begin

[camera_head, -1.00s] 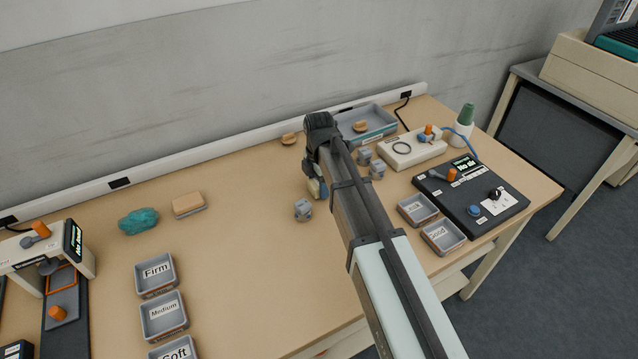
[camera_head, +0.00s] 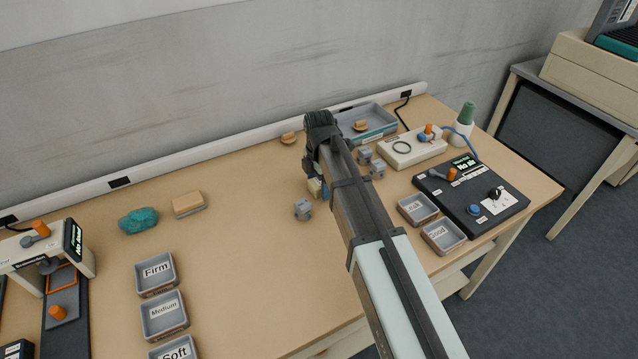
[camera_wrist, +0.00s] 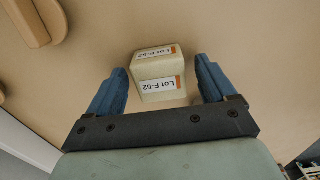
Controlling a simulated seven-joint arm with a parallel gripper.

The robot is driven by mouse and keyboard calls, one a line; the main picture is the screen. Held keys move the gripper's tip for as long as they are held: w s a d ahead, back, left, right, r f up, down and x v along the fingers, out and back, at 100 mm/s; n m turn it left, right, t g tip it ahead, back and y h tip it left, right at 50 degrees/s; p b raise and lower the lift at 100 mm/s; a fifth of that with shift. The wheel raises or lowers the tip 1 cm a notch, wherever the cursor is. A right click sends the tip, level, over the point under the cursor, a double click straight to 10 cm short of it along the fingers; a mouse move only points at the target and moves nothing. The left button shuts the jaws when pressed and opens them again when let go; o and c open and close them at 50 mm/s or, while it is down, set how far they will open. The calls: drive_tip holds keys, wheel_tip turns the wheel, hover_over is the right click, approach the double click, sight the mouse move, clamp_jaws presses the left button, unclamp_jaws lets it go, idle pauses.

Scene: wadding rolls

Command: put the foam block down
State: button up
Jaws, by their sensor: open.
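The foam block (camera_wrist: 158,75) is cream, with white labels reading "Lot F-52" and an orange stripe. In the wrist view it stands on the tan table between and slightly beyond my two blue fingertips. My gripper (camera_wrist: 162,84) is open, with a gap on each side of the block. In the head view my arm hides most of the block; a cream bit (camera_head: 315,187) shows at the left of my wrist.
Several grey blocks and a grey tray (camera_head: 372,136) lie beyond my arm. Trays marked Firm (camera_head: 157,272), Medium (camera_head: 164,314) and Soft stand at the left front. Bare table lies between.

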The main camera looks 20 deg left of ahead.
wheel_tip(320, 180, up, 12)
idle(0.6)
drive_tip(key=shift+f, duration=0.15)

end

Directions: Copy the material exactly. Do not include the pictures.

Answer to the task:
[camera_head, -1.00s] 
[camera_head, +0.00s] 
[camera_wrist, +0.00s] 
Controlling a simulated seven-joint arm with a parallel gripper.

The robot is driven by mouse and keyboard calls, one a line; the main picture is the screen. Held keys move the gripper's tip for as long as they are held: w s a d ahead, back, left, right, r f up, down and x v along the fingers, out and back, at 100 mm/s; n m turn it left, right, t g tip it ahead, back and y h tip it left, right at 50 degrees/s; p b raise and lower the lift at 100 mm/s; a fifth of that with shift. The wheel raises or lowers the tip 1 cm a notch, wherever the cursor is. A right click sends the tip, level, over the point under the cursor, a double click straight to 10 cm short of it along the fingers; a mouse move only points at the target and moves nothing. The left button shuts the jaws when pressed and opens them again when let go; o and c open and close them at 50 mm/s or, while it is down, set how far they will open. The calls: drive_tip holds keys, wheel_tip turns the wheel, hover_over is the right click, approach the double click, sight the mouse move, clamp_jaws presses the left button, unclamp_jaws lets it go, idle pauses.

Scene: wadding rolls

Command: put the foam block down
State: button up
Jaws, by their sensor: open.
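The foam block (camera_wrist: 158,75) is cream, with white labels reading "Lot F-52" and an orange stripe. In the wrist view it stands on the tan table between and slightly beyond my two blue fingertips. My gripper (camera_wrist: 162,84) is open, with a gap on each side of the block. In the head view my arm hides most of the block; a cream bit (camera_head: 315,187) shows at the left of my wrist.
Several grey blocks and a grey tray (camera_head: 372,136) lie beyond my arm. Trays marked Firm (camera_head: 157,272), Medium (camera_head: 164,314) and Soft stand at the left front. Bare table lies between.

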The main camera looks 20 deg left of ahead.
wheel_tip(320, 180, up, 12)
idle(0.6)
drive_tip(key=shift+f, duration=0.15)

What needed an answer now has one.